The word SCRUM is used in the IT context quite as often as coffee and table football … People use it when talking about a variety of aspects superficially similar to each other, but essentially different. It’s true not only for the outsiders, but experienced IT specialists, too.
Linguistic nuances play their role in the overall problem, so we often hear attempts at defining SCRUM as a methodology, method, or framework. The variety of terms only adds to our confusion.
So what is SCRUM, actually? Searching through dictionaries and publications, we can conclude that it is much closer to a method or framework than methodology. But I will leave this discussion to linguists and focus on the useful practical aspects of SCRUM rather than on names.
So let us start with what SCRUM is not. To start with, SCRUM does not strictly and specifically define all the aspects of the product (software) development cycle. It does not define either the perfect documentation templates or step-by-step procedures.
For instance, SCRUM defines the artefact of a prioritised product backlog, yet it does not require it to include a maximum of 20 user stories and 200 story points. It does not tell us directly how to prioritise the user stories, either. Ceremonies are another example, as SCRUM clearly defines the ceremony types and the functions (goals) they are meant to perform, but it does not specify the step-by-step way to carry them out or what tools should be used.
Now we’re getting closer to what SCRUM really is.

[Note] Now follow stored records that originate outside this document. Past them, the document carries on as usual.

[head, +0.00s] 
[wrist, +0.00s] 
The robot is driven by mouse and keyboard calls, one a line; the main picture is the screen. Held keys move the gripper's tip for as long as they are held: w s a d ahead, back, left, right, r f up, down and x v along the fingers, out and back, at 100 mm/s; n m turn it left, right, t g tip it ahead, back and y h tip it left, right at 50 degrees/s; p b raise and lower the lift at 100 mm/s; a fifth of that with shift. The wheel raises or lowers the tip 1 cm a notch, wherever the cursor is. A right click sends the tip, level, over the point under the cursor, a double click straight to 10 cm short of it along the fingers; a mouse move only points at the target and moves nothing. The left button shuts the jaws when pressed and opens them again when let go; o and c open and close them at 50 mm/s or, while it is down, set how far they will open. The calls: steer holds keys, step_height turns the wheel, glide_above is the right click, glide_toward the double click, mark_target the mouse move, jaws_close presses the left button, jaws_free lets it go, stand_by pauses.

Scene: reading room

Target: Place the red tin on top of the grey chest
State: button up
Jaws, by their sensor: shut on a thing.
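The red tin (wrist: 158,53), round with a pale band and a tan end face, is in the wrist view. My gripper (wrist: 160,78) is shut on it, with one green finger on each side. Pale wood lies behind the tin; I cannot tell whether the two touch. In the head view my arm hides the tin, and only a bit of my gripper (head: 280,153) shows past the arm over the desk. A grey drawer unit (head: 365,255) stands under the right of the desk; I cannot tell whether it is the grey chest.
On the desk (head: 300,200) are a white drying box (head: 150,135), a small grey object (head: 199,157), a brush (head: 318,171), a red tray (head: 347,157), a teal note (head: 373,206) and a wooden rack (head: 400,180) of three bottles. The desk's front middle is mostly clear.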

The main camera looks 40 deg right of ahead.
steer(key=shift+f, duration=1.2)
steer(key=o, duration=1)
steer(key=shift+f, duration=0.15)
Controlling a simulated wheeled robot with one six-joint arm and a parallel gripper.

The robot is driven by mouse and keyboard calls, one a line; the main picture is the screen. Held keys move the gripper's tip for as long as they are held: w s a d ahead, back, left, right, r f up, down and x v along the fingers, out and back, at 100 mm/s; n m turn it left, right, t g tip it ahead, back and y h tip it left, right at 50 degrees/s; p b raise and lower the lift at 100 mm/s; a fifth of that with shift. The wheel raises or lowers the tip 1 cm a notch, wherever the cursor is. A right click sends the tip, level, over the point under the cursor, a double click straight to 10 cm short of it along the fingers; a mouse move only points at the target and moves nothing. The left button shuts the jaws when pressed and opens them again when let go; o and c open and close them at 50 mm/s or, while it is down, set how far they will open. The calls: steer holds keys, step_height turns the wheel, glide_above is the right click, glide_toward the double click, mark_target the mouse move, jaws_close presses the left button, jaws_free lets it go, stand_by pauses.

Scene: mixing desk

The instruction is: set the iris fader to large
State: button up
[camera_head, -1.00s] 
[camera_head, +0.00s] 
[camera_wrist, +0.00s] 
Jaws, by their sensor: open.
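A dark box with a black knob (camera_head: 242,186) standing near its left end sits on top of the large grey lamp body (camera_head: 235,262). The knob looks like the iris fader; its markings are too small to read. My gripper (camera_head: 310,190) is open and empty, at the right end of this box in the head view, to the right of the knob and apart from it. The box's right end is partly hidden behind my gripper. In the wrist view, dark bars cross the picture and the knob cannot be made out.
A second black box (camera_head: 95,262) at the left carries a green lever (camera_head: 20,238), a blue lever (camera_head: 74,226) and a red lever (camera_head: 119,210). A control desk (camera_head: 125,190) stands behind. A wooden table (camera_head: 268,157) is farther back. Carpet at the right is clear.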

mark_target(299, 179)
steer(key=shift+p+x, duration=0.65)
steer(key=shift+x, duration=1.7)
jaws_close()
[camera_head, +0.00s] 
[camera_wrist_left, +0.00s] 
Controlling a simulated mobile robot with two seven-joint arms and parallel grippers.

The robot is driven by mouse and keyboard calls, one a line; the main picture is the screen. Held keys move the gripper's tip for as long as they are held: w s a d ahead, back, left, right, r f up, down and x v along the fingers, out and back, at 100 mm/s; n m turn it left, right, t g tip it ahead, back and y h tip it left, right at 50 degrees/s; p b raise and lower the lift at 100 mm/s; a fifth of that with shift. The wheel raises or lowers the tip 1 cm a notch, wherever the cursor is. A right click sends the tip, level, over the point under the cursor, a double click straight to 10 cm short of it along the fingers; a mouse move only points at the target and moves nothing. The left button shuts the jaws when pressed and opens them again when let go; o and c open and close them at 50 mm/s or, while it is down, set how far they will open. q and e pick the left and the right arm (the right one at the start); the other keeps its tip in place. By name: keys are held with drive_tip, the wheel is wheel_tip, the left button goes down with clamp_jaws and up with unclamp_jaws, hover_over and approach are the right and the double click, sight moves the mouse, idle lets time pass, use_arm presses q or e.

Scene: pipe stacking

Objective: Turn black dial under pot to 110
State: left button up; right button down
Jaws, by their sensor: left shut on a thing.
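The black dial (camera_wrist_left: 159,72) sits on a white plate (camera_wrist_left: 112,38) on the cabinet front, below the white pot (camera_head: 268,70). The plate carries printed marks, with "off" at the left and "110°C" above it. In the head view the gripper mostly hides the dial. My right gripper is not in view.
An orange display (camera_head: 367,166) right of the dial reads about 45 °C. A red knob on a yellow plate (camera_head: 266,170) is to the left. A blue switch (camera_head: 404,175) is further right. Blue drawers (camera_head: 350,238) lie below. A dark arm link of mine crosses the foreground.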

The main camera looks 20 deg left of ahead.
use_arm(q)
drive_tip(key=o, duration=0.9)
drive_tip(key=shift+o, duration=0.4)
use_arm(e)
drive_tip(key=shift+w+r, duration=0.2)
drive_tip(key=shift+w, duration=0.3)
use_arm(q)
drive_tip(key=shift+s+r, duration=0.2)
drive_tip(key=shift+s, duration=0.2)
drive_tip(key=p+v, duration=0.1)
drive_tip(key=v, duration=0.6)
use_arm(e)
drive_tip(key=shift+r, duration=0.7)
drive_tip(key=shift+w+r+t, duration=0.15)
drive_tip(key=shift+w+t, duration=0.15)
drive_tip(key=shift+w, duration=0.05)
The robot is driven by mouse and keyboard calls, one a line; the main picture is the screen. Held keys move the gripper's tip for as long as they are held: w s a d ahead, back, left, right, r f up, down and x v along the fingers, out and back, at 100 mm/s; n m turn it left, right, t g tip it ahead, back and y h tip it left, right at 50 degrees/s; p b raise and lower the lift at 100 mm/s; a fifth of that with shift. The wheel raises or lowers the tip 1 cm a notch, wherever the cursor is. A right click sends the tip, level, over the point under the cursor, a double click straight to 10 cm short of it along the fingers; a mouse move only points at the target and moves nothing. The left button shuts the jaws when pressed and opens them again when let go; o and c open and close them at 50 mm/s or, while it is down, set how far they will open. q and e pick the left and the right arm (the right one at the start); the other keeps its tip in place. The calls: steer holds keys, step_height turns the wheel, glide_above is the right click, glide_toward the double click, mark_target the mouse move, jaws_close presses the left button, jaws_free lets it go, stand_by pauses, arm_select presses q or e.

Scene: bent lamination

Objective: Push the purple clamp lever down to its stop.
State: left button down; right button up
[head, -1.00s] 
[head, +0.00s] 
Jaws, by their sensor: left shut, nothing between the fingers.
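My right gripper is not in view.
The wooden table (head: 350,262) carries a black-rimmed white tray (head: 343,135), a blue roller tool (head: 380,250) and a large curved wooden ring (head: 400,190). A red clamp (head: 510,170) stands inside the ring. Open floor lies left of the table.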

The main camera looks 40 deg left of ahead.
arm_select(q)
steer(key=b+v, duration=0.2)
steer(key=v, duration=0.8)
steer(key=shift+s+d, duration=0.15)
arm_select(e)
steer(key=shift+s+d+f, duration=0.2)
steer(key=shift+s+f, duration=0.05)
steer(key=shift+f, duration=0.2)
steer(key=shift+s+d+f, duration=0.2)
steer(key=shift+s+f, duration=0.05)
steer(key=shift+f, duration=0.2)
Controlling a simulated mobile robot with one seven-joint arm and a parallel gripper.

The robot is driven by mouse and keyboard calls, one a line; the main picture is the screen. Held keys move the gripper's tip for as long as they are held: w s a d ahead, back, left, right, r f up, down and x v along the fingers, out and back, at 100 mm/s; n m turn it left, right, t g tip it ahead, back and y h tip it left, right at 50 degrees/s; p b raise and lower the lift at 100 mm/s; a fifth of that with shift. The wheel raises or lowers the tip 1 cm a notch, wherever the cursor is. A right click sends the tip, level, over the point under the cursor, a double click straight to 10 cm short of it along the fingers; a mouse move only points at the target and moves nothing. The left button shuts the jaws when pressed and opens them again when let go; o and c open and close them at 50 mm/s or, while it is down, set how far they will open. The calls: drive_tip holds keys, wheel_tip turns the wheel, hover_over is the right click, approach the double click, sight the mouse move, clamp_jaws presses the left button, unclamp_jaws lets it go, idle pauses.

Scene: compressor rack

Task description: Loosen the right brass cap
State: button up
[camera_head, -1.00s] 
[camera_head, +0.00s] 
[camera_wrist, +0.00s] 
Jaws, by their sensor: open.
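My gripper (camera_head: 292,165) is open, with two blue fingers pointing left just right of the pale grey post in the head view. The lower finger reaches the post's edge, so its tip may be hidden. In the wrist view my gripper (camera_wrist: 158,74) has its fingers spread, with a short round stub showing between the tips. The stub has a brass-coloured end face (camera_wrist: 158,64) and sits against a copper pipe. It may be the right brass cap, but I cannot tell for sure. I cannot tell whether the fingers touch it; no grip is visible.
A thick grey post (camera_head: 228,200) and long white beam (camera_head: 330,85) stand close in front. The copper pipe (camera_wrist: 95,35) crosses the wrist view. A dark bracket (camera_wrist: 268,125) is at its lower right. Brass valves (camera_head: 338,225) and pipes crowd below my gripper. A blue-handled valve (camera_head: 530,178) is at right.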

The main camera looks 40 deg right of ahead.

It certainly defines the frame within which we should act, hence the term quite accurate term framework, leaving each of us a fairly free choice of actions. This is what makes SCRUM so flexible and applicable in a variety of organisations. I’d go even a step further and say that SCRUM is framework for a way of thinking. Lack of strict rules does not kill thinking; on the contrary, it forces us to make independent, informed decisions. The freedom to decide makes the individual team members feel more responsible for the product and, at the same time, it leaves room for reacting to the changes in market, organisational, and technological conditions. The SCRUM principles do not limit our actions – they help us to quickly notice the issues that need fixing. This is how SCRUM smartly takes the best from the empirical approach to processes.
Let’s remember that naming is far less important than finding the sense and real benefits of using one method or another. SCRUM is not a cure for everything or a wall behind which team members can ‘hide.’ Quite the contrary – it exposes any shortfalls and negligence. Skillfully used, SCRUM can engage the programming teams and the entire organisation to continuously inspect its work and self-improve, resulting in a long-term and lasting development.